It would be fascinating if they were on the WWW!
With the nomination of Rand Paul, the neo-confederates are feeling their oats.
Go back even earlier than Locke, and read Hobbes..(leviathan, et al)..Madison was certainly the cerebral member of the bunch, but Adams (John) was also well read and understood well the lessons of history.....he has taken a rough rap from history, however, primarily due to his early loyalty to King George.
I do tend to agree with much the antt-federalists argued about, although it is clear that the Federalist group never considered the possibility, and eventuality, of life-long politicians, such as we have today..it was dismissed as folly...after all, what kind of person would want to make a career of that?? As such, the Federalists were proven to be right on most of their concerns.

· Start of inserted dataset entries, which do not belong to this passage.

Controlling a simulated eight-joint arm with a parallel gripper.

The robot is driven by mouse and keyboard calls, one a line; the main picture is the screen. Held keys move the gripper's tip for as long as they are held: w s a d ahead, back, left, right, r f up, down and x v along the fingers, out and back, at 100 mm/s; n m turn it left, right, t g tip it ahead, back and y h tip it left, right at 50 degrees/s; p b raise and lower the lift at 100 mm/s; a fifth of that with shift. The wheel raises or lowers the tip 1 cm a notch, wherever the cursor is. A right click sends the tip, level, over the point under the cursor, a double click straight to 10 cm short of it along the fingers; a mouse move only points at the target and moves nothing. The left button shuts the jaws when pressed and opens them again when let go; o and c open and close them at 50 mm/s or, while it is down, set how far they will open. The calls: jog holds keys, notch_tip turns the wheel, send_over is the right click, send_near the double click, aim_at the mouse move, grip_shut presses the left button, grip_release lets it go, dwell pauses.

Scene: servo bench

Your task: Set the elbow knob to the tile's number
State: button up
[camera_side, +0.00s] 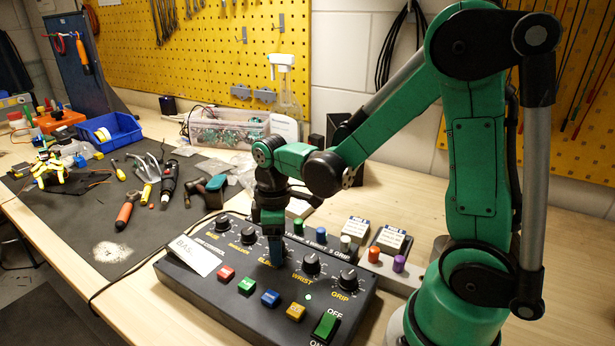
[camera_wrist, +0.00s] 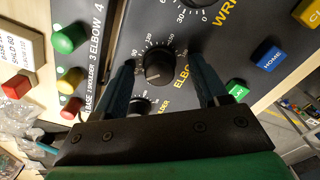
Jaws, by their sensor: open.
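The elbow knob (camera_wrist: 158,70) is black and round on the dark control box (camera_side: 215,285), with a numbered scale around it and the label ELBOW beside it. My gripper (camera_wrist: 161,66) is open, one finger on each side of the knob; I cannot tell whether either touches it.
The wrist knob (camera_side: 312,264) and grip knob (camera_side: 347,280) stand close to the right of my gripper. Coloured buttons (camera_side: 270,298) and a green switch (camera_side: 326,326) line the front. Coloured pegs (camera_side: 374,254) and labelled blocks (camera_side: 391,239) stand behind the box.

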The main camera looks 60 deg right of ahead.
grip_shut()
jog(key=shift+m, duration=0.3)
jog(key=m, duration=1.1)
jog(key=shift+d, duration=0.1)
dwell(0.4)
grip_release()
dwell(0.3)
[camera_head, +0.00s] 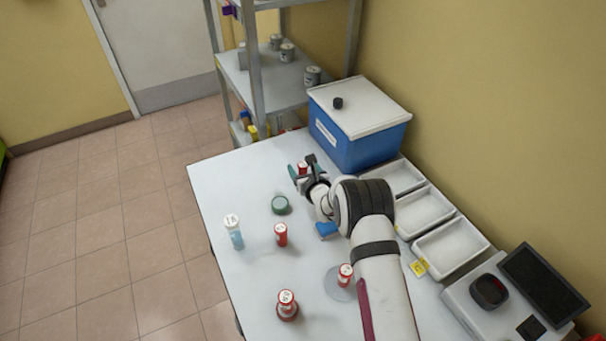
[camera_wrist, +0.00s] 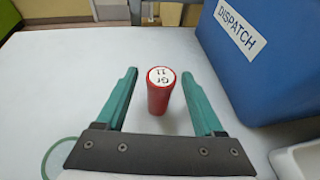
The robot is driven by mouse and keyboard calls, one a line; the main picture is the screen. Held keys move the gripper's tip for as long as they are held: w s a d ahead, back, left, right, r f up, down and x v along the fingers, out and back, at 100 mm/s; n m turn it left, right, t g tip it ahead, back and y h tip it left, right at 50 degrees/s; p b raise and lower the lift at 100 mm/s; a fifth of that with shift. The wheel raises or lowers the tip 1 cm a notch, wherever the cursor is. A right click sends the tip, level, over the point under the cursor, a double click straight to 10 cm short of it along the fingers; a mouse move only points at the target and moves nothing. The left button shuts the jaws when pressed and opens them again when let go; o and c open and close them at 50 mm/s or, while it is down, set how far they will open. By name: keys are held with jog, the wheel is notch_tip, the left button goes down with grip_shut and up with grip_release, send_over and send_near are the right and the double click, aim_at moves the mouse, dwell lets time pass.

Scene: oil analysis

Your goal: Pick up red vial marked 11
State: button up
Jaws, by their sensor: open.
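The red vial marked 11 (camera_wrist: 159,94) stands upright on the table in the wrist view, its white cap label reading "Gr 11". My gripper (camera_wrist: 162,78) is open, with one green finger on each side of the vial and a visible gap to both. In the head view the same red vial (camera_head: 302,167) shows at the far end of the table, partly hidden by my gripper (camera_head: 300,172). Whether the fingers are low enough to enclose its body is hard to tell.
A blue dispatch box (camera_head: 350,140) stands close by, right of the vial. White trays (camera_head: 424,214) line the right side. Other red vials (camera_head: 281,236), a blue vial (camera_head: 234,232) and a green round item (camera_head: 280,205) stand nearer. The table's left side is mostly clear.

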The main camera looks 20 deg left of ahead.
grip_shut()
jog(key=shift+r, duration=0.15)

As Franklin so eloquently said, when asked what they had accomplished in the continental congress...”a republic, if you can keep it”
The antifederalists were certainly right—the central government behemoth we now have is undeniably authoritarian and is supra-constitutional. It has been a slow but inexorable march to tyranny, with occasion periods of sharp racheting up of central government power (e.g., King Lincoln, FDR, LBJ, Ohaha).
May the Lord’s grace preserve our nation and return us to the limited government our forefathers thought they were bequeating us.
The real problem for the modern analyst is that both sides had very good points, and they weren't often arguing about the same things. Hamilton's case for a strong central government was bolstered by the strong historical suggestion that those nations without one tended to have their futures dictated by those who had one. The anti-Federalists replied that even were this the case, the proposed Constitution contained in it the seeds of a despotism with potential expressions of power that would be abusive and in excess of that necessary to maintain independence in a hostile world.
Where the anti-Federalists seemed to be at their best was in the arena of enumerated powers, more specifically how best to ensure that the government would not exceed them. Hamilton insisted that the very structure of the Constitution made it impossible for the government to exceed them - the government had, in his view, no possible way to do so. The anti-Federalists thought this approach the political equivalent of fairy-dust and with two centuries of hindsight we can hardly disagree. That was, however, one argument for the existence of a Bill of Rights, an argument shared by thinkers on both sides of the debate. But not Hamilton, who pointed out that such a Bill would tend to imply that those rights enumerated were the only ones the people possessed, a point of view which those same two centuries of hindsight will also uphold. That the very ones specified in such a Bill of Rights would also be encroached upon was not something either side cared to contemplate, although those two centuries of hindsight sometimes make us with that they had.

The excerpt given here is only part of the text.